Taïwan est gouverné de manière autonome depuis 1949, lorsque les nationalistes s’y sont réfugiés après une guerre civile en Chine continentale face aux communistes. Si, en 1979, les États-Unis ont établi des relations diplomatiques avec la République populaire de Chine, au détriment de Taïwan, ils sont restés son partenaire le plus important et son principal fournisseur d’armes. Taïwan a son propre gouvernement, son armée et sa monnaie et la majorité de ses 23 millions d’habitants se considèrent comme ayant une identité distincte de celle des Chinois.

Ces dernières années, la Chine a intensifié ses pressions militaires et politiques sur l’île de Taïwan, que Pékin revendique comme faisant partie de son territoire.

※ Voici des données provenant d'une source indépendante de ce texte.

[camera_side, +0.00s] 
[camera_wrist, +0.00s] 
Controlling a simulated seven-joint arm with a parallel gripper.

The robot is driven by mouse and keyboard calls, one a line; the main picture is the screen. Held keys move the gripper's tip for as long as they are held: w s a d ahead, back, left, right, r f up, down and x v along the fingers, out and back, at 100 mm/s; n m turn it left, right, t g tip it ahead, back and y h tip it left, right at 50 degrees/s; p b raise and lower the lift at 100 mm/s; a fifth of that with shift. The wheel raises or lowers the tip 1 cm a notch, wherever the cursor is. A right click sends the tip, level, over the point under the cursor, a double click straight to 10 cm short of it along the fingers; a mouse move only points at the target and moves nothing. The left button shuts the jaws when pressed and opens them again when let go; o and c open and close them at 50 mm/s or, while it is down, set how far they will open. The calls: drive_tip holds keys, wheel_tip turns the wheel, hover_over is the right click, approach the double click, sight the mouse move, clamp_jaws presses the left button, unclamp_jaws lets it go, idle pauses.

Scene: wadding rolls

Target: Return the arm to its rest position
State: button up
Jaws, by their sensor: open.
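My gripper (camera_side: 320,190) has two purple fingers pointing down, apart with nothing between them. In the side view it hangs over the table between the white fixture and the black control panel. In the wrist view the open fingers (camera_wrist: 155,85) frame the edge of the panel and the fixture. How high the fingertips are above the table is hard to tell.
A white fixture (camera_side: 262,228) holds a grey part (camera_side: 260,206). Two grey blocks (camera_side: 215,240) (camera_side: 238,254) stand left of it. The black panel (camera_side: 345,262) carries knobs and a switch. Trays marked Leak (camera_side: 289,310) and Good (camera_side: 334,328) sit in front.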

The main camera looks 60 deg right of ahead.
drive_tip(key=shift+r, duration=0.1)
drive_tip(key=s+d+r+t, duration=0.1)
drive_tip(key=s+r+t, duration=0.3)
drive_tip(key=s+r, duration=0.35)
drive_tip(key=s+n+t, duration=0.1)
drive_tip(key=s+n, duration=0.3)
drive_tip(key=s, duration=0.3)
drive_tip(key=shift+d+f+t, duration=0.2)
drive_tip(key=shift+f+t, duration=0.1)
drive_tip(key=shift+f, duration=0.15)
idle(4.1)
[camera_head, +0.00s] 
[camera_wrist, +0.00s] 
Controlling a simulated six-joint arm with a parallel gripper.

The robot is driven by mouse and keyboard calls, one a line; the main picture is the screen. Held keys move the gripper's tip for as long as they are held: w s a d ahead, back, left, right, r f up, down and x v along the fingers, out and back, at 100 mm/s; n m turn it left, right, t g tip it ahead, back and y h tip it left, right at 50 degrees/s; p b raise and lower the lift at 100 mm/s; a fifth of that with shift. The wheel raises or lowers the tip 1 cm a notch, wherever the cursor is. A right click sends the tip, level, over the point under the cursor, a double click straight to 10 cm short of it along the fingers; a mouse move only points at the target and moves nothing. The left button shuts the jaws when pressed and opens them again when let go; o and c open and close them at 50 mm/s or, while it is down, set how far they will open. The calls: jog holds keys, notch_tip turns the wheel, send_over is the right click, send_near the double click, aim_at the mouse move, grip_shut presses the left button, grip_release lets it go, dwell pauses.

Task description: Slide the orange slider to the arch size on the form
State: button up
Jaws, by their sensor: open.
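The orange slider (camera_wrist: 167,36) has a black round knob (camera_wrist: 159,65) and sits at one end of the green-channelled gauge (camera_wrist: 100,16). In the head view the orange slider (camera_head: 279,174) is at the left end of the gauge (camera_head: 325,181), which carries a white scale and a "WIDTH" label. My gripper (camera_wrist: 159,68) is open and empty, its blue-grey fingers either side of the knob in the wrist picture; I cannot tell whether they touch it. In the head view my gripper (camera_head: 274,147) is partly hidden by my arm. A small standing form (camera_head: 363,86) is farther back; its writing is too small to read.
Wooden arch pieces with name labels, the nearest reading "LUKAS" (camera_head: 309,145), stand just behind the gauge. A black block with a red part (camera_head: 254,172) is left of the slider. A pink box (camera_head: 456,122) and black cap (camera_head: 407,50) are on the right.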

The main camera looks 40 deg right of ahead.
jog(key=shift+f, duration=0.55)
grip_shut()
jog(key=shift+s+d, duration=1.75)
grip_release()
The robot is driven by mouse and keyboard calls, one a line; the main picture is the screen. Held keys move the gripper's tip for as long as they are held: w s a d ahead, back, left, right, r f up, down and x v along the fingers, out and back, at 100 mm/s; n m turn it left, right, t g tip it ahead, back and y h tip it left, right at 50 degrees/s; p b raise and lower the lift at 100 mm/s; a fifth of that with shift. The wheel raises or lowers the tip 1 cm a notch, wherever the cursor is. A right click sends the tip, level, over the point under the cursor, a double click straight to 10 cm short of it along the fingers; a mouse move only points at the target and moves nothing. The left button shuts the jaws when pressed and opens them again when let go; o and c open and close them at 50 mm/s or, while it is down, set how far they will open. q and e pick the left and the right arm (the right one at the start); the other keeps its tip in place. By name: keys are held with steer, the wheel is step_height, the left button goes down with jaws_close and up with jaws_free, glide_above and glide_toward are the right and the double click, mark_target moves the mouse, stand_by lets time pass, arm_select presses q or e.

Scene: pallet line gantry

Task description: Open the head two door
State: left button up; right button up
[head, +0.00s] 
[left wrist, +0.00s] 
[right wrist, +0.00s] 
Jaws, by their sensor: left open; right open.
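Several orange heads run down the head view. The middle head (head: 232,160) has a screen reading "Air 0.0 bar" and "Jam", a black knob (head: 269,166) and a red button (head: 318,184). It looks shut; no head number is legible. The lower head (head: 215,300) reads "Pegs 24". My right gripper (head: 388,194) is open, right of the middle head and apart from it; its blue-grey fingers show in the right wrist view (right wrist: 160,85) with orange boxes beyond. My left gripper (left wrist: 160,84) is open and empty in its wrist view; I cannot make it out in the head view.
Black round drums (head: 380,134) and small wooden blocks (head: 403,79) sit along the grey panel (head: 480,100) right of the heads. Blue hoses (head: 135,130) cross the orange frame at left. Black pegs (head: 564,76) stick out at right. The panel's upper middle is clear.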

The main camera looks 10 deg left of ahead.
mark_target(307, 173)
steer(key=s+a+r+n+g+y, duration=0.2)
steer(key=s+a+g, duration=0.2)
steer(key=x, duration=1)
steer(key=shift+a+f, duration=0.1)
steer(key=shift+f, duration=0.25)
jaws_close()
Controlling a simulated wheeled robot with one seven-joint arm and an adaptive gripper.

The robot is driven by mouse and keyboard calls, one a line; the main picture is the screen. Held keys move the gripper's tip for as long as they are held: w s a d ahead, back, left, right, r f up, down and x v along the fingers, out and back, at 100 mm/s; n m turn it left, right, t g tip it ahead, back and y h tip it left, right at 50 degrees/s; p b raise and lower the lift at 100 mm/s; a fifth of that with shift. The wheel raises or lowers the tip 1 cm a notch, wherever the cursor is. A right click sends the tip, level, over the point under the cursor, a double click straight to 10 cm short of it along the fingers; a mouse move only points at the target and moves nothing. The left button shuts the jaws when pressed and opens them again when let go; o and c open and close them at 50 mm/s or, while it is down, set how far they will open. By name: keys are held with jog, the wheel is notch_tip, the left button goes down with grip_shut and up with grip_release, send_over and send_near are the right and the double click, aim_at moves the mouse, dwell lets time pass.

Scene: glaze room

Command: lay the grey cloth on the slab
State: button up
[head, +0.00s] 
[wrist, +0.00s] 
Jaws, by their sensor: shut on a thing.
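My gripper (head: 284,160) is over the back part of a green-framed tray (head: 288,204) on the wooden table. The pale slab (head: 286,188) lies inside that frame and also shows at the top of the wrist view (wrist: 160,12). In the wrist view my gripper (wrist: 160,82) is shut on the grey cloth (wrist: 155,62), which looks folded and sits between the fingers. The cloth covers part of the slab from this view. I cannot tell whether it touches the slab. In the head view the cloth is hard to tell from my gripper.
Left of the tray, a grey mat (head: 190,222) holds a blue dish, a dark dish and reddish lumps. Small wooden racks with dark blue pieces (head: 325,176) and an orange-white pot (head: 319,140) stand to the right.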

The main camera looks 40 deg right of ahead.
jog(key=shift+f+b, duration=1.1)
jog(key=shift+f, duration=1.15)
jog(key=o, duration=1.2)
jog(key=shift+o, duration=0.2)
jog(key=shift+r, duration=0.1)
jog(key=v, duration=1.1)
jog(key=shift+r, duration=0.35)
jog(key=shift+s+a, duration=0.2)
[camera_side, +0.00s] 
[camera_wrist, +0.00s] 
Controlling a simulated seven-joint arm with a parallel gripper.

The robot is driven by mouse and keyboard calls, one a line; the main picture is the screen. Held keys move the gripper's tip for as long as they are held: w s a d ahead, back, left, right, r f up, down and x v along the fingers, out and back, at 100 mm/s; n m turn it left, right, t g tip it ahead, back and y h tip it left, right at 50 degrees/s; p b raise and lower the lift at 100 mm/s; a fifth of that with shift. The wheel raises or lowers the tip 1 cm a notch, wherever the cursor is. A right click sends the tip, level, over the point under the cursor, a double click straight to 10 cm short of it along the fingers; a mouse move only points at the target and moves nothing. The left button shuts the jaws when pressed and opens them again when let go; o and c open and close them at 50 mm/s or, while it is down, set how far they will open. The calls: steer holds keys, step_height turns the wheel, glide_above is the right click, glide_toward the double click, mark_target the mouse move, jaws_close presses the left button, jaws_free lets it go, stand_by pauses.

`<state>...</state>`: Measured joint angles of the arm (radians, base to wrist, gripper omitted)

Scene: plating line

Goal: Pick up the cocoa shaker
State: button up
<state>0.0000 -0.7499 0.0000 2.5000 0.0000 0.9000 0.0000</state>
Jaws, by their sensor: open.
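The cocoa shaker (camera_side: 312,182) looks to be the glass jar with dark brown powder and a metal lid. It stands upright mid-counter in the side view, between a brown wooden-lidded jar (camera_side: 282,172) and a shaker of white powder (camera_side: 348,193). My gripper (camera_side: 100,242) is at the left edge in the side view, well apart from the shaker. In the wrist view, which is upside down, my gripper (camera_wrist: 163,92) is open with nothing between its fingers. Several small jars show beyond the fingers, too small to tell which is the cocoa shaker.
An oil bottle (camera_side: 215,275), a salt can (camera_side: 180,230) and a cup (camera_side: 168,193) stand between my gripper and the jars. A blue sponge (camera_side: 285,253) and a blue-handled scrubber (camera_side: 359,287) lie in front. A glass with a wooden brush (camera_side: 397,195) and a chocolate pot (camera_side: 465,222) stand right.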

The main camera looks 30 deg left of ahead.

L’armée taïwanaise fait état quasi-quotidiennement de la présence de navires de guerre chinois dans ses eaux et d’avions de chasse et de drones autour de l’île.

En mai, Pékin avait qualifié le président taïwanais de « dangereux séparatiste », lorsque celui-ci déclarait lors de sa prise de fonction que Taïwan « défendra les valeurs de liberté et de démocratie, et préservera la paix et la stabilité dans la région », alors que la Chine menait des exercices militaires autour de l’île.

Le président taïwanais Lai Ching-te a déclaré fin août que « l’autoritarisme croissant de la Chine ne s’arrêtera pas à l’île » et a appelé les « pays démocratiques » à s’unir pour contrecarrer cette expansion

« Ils se sentent menacés par la démocratie, c’est ontologique. Ils ont un besoin vital de démontrer qu’elle est inférieure à leur système de gouvernement » a commenté Paul Charon, directeur du domaine Renseignement, anticipation et stratégies d’influence de l’Irsem, et co-auteur du rapport.